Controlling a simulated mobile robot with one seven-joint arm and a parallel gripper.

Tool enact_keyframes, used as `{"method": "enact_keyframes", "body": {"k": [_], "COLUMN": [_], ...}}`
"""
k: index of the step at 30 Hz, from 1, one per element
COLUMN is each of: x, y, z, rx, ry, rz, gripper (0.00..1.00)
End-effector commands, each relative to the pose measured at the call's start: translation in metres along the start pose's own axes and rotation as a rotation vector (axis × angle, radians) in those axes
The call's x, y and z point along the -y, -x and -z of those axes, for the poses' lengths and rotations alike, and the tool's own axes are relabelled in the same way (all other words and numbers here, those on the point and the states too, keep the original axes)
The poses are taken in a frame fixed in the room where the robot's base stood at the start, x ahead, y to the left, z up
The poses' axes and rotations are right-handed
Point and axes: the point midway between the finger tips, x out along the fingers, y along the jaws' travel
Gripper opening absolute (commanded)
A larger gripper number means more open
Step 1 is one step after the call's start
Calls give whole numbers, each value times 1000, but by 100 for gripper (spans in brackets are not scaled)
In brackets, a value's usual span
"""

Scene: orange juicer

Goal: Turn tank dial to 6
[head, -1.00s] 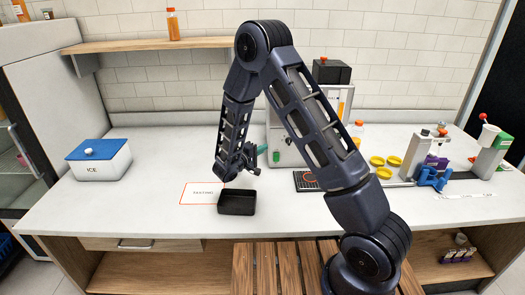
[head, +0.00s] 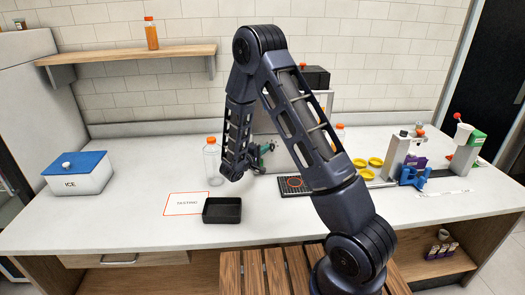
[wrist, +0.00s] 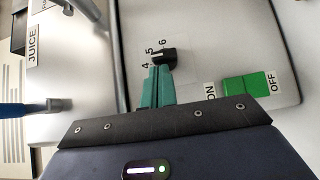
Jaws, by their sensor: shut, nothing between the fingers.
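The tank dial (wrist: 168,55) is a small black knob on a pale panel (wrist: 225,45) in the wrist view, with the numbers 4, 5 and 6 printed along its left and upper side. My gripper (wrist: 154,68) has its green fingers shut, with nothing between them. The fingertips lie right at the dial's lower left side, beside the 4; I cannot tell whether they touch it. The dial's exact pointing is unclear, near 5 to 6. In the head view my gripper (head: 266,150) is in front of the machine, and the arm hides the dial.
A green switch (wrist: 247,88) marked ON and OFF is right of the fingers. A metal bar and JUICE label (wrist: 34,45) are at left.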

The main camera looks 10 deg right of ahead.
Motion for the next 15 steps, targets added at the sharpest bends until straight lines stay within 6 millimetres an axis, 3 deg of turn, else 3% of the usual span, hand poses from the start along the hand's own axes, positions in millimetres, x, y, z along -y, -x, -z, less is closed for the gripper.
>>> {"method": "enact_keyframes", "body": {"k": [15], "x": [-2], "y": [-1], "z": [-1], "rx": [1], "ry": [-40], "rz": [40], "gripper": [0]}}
○ ○ ○ ○
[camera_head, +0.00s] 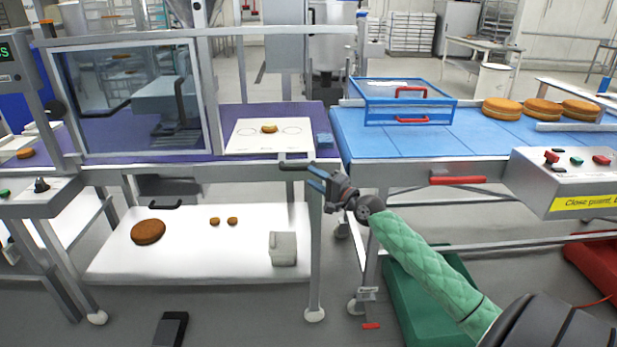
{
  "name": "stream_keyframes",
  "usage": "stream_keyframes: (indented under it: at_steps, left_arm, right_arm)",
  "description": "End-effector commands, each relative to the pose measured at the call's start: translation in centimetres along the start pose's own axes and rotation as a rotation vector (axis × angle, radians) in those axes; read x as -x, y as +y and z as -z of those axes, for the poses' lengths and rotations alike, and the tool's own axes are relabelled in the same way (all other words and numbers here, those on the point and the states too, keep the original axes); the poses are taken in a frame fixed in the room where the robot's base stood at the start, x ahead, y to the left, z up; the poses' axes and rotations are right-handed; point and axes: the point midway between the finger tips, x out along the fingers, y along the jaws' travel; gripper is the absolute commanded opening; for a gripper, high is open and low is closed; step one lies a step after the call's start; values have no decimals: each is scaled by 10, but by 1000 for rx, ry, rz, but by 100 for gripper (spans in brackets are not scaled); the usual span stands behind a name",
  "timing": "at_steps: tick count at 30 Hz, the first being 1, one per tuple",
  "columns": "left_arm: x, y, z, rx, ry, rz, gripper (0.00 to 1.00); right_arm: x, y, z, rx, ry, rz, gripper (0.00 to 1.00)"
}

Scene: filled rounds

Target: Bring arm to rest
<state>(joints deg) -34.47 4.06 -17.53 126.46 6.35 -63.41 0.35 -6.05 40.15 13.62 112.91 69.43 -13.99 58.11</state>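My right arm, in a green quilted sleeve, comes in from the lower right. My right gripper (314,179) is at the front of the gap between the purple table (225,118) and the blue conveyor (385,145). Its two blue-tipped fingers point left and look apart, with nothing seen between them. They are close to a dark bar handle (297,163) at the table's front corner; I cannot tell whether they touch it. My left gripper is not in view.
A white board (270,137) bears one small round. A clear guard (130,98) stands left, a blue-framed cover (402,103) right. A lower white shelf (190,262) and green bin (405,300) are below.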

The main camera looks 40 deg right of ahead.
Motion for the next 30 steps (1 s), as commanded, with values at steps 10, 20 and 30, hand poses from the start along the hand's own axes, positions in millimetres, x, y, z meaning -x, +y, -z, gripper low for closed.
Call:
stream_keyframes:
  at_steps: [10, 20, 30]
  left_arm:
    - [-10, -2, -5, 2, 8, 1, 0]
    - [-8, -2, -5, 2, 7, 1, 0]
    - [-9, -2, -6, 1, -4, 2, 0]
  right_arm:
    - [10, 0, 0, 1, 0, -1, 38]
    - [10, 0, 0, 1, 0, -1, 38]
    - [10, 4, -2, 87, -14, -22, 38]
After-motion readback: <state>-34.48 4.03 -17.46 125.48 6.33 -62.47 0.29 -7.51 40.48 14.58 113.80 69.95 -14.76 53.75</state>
○ ○ ○ ○
» WHAT IS NEEDED:
Pick out the lines above that hold the string "looks" and show them.

» ANSWER TO THE EXERCISE:
The main camera looks 10 deg right of ahead.
The main camera looks 40 deg right of ahead.

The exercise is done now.